A review by jakewritesbooks
The Broken Places by Ace Atkins

4.0

For a long time, I was wary of starting Ace Atkins’ Quinn Colson series. I’m not from the south but my dad is and I used to vacation there a lot. I know how often southern folk are caricaturized. I also know how people will write off the south’s racist legacy in favor of being “complex” (looking at you Gregory Iles, although I’ve never made it past 20 pages of a Penn Cage book so maybe he gets better). I assumed Quinn Colson, ex-Army Ranger, would just be a typical cowboy-type for books written like old school westerns: man comes into town, gets the bad guy, sleeps with the girl, does some shots of whisky and rides out on his motorcycle (the modern day horse).

That’s not what these books are at all. Atkins is a veteran writer but most impressively, he knows how to write characters. His characters are steeped in the culture of the south, a culture the native Atkins knows well. But it’s never played for anything other than strong characterization. The heroes aren’t always heroes, but neither does Atkins venerate moral ambiguity. The villains aren’t always villains but you never forget they’re bad guys. Atkins takes the moralism of the deep south and helps the reader realize that beyond it, there is a real world. And this is how these people interact with one another in the real world.

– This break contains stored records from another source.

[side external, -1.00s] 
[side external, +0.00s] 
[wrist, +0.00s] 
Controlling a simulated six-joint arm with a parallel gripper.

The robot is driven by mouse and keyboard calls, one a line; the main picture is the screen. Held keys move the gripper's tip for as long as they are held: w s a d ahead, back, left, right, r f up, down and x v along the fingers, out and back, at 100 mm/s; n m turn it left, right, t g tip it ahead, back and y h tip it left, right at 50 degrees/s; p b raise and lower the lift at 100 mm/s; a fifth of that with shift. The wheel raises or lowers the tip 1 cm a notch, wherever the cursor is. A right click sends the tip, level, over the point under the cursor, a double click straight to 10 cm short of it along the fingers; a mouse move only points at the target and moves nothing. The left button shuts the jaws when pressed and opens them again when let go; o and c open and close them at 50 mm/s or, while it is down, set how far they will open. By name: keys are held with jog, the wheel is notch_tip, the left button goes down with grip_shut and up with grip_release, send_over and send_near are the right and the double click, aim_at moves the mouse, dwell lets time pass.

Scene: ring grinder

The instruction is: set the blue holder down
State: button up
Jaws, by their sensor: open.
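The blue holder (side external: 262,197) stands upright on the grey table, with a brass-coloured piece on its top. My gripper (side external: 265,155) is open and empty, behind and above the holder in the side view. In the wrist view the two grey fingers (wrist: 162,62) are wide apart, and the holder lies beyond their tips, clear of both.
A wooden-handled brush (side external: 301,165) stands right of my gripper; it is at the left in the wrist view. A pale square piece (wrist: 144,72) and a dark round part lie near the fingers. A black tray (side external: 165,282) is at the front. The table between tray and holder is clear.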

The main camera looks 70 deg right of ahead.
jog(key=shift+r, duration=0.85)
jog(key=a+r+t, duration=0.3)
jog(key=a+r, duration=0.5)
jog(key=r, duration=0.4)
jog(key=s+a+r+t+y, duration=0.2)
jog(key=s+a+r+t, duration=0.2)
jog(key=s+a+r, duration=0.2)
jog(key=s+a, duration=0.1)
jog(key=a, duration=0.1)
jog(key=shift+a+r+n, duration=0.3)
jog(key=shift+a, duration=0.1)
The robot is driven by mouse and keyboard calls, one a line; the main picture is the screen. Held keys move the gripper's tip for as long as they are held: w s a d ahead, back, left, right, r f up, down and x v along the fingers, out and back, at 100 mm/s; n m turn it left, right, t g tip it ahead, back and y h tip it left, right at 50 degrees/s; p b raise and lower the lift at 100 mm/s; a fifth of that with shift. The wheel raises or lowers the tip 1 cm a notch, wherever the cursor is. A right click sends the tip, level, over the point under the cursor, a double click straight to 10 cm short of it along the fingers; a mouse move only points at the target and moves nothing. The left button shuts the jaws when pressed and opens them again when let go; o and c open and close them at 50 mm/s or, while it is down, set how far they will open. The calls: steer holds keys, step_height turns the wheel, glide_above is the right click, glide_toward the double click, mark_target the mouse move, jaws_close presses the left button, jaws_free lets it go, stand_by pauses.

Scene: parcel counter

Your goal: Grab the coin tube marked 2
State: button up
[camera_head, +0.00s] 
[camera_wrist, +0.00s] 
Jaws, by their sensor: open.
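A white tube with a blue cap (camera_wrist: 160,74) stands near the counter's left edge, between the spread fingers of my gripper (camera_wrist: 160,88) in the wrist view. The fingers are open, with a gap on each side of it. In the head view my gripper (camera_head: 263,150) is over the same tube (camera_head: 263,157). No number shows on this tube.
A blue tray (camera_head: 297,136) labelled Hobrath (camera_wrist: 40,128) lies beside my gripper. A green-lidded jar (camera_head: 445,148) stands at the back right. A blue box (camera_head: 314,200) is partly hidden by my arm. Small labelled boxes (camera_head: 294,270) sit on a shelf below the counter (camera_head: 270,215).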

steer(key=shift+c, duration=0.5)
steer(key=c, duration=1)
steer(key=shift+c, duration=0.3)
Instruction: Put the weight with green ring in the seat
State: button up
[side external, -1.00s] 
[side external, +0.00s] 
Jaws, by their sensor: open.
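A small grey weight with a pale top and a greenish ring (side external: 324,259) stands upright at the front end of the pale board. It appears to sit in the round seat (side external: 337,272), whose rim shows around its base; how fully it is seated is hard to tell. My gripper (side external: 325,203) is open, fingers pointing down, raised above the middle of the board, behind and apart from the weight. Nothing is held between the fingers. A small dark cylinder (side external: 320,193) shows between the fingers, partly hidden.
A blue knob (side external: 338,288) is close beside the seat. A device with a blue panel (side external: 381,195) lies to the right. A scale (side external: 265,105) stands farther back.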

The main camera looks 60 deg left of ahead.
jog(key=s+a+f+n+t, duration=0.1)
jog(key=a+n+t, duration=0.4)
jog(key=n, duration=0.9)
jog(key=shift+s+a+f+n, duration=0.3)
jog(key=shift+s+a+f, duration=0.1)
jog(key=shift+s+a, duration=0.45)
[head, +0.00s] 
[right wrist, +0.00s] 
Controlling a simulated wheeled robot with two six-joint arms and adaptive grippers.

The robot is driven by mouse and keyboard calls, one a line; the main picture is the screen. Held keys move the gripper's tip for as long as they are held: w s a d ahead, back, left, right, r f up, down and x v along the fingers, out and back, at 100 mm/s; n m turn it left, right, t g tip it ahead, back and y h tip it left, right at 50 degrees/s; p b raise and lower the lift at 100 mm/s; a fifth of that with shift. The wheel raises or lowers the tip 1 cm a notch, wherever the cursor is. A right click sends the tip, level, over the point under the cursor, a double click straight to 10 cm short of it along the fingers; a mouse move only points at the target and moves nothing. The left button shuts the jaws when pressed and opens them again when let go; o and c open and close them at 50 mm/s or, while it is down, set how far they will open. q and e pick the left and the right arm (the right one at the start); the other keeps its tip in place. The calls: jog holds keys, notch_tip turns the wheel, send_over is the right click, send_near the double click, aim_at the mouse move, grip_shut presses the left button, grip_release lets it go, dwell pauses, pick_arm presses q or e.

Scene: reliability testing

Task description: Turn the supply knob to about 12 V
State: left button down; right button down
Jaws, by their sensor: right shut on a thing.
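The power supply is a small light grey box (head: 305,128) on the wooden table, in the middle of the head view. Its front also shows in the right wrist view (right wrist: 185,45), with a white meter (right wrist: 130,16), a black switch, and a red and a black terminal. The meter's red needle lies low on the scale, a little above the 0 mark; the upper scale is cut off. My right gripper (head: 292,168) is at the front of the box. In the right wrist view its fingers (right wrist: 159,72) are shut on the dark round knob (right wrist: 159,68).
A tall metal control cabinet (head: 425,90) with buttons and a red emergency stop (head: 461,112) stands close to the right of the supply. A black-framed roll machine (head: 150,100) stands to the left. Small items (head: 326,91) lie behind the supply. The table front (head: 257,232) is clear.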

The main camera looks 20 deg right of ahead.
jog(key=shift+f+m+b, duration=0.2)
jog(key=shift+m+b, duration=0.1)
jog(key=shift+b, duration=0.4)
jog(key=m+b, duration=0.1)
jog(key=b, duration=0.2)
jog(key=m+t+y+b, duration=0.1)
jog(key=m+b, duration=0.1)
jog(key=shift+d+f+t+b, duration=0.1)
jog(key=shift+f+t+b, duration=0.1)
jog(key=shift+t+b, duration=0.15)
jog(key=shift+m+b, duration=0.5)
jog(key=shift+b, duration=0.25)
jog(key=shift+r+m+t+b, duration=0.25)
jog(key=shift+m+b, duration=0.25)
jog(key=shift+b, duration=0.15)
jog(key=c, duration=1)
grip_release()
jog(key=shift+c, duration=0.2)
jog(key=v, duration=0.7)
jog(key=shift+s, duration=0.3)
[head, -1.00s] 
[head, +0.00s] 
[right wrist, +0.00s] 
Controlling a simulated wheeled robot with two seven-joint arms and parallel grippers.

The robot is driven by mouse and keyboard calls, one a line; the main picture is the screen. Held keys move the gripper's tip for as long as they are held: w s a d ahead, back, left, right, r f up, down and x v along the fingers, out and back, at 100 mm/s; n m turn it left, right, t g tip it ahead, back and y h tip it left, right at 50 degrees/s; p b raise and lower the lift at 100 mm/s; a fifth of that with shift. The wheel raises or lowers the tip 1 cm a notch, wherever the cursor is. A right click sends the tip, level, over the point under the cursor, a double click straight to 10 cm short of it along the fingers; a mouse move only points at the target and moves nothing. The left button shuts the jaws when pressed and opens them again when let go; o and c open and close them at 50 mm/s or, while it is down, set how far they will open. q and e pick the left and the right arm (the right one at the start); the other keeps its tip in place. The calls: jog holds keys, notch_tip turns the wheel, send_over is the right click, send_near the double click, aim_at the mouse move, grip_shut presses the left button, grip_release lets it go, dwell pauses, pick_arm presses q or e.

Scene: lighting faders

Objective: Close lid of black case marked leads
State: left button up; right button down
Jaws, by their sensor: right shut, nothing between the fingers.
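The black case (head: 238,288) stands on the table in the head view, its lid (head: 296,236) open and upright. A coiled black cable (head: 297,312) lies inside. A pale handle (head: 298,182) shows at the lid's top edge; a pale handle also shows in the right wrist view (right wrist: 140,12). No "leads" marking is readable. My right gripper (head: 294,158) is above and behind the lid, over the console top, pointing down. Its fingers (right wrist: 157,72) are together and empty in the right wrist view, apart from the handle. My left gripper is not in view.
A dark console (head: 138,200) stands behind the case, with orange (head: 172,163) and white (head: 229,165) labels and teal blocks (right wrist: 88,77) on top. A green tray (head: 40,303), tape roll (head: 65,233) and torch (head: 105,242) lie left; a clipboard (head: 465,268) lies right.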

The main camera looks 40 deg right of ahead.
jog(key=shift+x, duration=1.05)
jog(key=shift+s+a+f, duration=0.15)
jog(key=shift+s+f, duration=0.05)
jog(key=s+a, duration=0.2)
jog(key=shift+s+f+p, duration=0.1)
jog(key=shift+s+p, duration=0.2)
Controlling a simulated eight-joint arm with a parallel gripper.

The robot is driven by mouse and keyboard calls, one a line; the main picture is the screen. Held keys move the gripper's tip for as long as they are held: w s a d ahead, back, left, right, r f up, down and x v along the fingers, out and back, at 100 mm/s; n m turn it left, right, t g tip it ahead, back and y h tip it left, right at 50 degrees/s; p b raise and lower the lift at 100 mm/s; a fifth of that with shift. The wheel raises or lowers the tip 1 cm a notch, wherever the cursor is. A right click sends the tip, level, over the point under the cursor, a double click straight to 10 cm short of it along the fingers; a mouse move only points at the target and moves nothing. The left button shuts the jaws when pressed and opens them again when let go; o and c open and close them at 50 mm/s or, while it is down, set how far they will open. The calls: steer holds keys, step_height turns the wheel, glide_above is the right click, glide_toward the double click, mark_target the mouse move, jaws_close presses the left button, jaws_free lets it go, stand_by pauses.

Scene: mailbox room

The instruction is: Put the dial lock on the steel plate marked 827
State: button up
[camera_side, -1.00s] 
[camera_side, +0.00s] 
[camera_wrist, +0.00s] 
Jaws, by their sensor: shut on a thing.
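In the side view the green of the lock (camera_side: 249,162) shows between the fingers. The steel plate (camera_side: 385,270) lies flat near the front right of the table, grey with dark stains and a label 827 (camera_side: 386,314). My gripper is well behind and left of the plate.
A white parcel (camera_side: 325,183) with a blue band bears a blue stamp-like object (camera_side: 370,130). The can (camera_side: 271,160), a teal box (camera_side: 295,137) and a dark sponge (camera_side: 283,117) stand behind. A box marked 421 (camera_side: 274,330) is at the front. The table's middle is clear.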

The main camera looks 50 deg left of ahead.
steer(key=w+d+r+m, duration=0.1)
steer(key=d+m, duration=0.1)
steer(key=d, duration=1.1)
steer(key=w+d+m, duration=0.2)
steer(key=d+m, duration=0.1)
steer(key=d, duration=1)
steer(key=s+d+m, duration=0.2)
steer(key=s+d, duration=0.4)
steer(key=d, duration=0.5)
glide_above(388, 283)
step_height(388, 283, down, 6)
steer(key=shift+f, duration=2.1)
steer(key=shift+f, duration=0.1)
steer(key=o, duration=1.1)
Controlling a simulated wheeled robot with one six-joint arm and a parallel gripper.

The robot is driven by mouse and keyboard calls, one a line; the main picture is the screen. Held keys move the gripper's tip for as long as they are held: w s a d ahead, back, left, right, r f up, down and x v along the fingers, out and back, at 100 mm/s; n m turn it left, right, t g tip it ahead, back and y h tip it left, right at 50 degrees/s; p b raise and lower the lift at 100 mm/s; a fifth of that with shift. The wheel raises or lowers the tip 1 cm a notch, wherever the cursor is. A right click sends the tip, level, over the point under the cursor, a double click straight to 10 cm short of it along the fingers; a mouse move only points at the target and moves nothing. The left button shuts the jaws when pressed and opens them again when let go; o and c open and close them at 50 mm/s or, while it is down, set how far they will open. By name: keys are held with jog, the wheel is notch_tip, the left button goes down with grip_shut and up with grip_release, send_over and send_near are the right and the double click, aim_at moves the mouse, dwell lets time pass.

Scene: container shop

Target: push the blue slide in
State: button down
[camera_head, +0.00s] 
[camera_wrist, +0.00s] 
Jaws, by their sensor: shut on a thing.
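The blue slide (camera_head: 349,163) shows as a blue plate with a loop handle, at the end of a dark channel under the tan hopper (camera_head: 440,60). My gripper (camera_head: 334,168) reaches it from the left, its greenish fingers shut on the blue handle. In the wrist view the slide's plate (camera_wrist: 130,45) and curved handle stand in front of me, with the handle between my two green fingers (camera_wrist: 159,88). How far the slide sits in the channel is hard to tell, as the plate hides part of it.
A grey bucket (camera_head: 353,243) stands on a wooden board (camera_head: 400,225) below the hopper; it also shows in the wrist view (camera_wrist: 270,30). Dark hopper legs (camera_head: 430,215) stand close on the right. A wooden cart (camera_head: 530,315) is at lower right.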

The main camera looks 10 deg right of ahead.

This one is probably the best of the series, definitely an improvement on book two which I still thought was good aside from the Scary Mexican Cartel nonsense. You feel the tragedy laced to all of the characters, the complexity of the small county they live in, the claustrophobic nature the storm brings to folks who are used to having space. The climactic scene is intentionally non-derivative. Sadness is felt all the same.

The Quinn Colson series is a good one. I like these books.